(What the task requires):
In the records that follow, locate every line with "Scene" and extract it.

--- Start of Provided information ---

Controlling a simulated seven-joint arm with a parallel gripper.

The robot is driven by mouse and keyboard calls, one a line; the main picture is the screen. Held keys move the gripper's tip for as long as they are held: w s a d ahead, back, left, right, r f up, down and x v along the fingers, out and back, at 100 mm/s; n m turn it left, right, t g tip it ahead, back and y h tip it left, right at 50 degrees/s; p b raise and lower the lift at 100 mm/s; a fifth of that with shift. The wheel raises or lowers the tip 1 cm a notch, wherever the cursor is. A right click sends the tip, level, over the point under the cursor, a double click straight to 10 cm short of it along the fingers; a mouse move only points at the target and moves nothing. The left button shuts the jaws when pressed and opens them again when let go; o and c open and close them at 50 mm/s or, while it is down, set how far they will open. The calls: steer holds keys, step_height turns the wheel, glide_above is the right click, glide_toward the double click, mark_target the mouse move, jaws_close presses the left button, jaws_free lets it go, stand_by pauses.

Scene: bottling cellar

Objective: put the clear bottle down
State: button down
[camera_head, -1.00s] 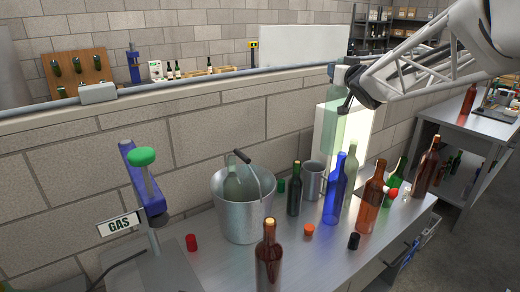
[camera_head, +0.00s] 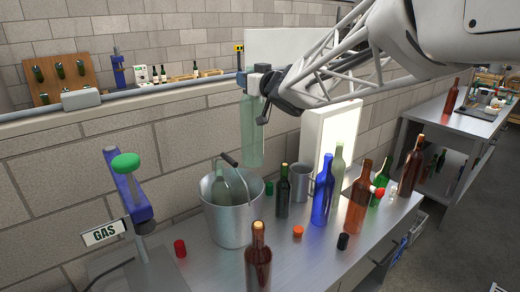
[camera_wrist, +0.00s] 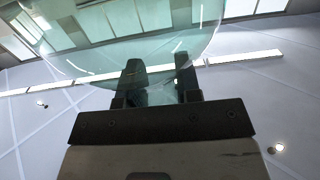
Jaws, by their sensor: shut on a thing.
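My gripper (camera_head: 257,84) is shut on the clear bottle (camera_head: 251,135), a pale green see-through bottle. The bottle hangs about upright in the air in front of the block wall, above and behind the metal bucket. In the wrist view the bottle (camera_wrist: 130,25) fills the top, and the two dark fingers (camera_wrist: 160,85) reach up to it. The bottle's neck is hidden by the gripper in the head view. The steel bench (camera_head: 205,268) lies below.
A metal bucket (camera_head: 233,225) holds another pale bottle. Near it stand a dark green bottle (camera_head: 283,190), a grey mug (camera_head: 302,183), a blue bottle (camera_head: 323,195), brown bottles (camera_head: 258,262) and loose caps (camera_head: 298,232). A lit white panel (camera_head: 330,135) stands behind. Bare bench shows around the front brown bottle.

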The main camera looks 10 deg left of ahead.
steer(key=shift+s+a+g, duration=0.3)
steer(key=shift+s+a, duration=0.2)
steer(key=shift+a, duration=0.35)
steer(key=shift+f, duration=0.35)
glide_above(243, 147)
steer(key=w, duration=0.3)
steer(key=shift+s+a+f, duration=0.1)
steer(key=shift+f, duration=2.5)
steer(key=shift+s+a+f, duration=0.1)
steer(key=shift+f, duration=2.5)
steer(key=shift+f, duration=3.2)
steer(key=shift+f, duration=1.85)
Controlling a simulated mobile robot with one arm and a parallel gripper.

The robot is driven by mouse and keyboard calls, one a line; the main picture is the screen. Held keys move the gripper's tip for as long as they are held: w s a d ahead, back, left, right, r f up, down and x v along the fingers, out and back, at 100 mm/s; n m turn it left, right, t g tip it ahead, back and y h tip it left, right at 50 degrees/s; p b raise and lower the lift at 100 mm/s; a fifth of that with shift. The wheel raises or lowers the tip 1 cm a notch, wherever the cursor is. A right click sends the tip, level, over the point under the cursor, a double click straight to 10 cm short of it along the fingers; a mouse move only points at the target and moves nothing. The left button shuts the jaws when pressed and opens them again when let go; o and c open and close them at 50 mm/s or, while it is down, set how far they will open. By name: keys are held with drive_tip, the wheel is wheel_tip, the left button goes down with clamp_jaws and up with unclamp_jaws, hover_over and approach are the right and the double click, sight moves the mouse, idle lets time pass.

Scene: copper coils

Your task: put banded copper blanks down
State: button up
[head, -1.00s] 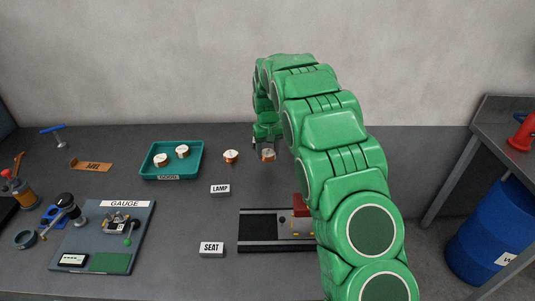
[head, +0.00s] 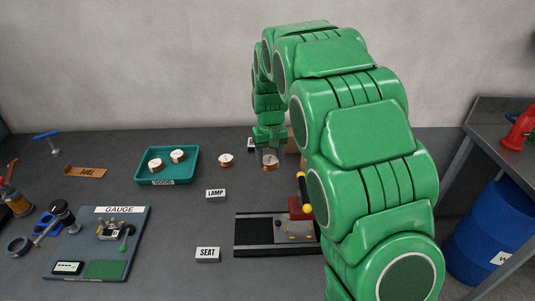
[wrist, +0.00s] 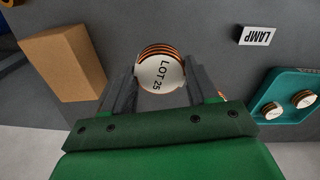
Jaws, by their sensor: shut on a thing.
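My gripper (head: 270,147) is shut on a copper blank (head: 270,163) at the back of the bench. In the wrist view this blank (wrist: 160,72) has a white top reading LOT 25 and orange and black bands, between my two fingers. Whether it touches the bench is unclear. Another blank (head: 226,160) stands on the bench to its left; in the wrist view it is mostly hidden behind a finger. Two more blanks, one at the left (head: 155,165) and one at the right (head: 177,157), stand in the teal GOOD tray (head: 167,181).
A cardboard box (wrist: 62,65) stands near my gripper, partly hidden by my arm in the head view. LAMP (head: 215,194) and SEAT (head: 207,254) signs, a black fixture (head: 262,248) and a gauge board (head: 75,245) are nearer. Bench between tray and signs is clear.

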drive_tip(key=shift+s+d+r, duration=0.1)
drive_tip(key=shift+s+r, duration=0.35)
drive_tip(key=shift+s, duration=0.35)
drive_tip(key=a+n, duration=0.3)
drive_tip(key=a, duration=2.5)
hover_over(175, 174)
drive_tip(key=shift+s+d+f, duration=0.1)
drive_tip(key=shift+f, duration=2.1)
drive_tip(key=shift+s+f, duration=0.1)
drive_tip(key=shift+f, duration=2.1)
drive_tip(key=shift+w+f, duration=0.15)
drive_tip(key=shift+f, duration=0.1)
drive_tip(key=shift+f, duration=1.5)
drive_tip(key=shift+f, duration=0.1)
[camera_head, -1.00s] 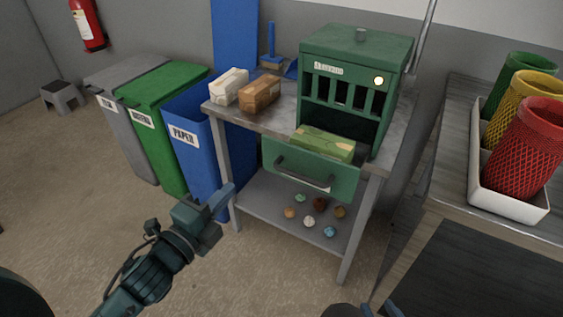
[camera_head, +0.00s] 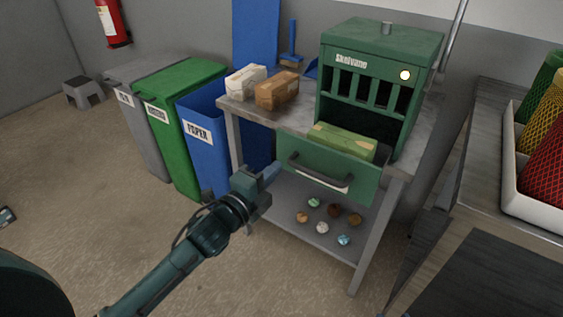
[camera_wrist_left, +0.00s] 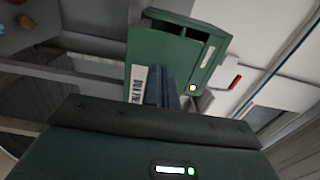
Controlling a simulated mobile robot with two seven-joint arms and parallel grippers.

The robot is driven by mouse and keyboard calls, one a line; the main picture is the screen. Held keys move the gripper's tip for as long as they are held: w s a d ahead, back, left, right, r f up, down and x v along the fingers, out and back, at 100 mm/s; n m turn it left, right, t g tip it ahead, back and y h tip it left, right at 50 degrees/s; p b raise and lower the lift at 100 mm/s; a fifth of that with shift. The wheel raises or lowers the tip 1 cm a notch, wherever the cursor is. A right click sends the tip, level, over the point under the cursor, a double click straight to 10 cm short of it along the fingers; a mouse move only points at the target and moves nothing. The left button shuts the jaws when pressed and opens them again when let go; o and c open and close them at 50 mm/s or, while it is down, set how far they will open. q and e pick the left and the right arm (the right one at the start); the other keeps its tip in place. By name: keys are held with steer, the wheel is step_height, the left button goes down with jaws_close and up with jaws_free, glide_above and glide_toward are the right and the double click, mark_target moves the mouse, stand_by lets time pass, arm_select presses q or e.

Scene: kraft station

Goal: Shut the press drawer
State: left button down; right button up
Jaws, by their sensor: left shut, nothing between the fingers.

--- End of Provided information ---

(Output for this exercise):
Scene: bottling cellar
Scene: copper coils
Scene: kraft station

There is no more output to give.